SUPPLIED DATA:
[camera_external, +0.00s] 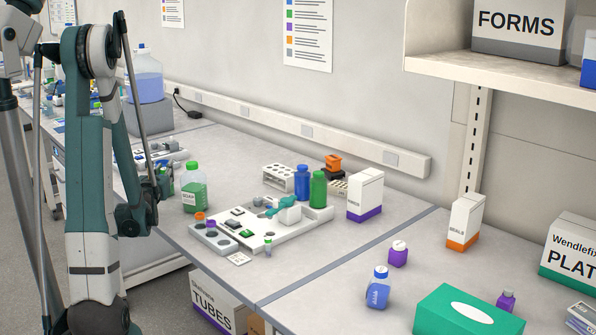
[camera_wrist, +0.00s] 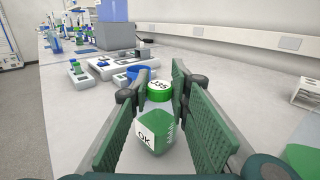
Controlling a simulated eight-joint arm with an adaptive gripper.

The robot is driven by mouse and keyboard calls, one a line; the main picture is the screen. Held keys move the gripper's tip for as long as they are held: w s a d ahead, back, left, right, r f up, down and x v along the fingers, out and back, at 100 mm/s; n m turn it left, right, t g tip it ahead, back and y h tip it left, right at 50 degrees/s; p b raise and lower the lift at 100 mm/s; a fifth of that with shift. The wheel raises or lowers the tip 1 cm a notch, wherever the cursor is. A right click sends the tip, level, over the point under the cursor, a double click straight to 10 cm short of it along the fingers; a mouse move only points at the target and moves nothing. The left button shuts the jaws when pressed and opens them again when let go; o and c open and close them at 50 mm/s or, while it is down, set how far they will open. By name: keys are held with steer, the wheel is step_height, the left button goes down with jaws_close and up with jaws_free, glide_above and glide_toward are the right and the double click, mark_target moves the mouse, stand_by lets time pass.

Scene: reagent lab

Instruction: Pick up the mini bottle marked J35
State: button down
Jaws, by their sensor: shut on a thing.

JOB: Count how many lines of the material hold the string "with". Give the number and nothing more.

TASK SOLUTION: 2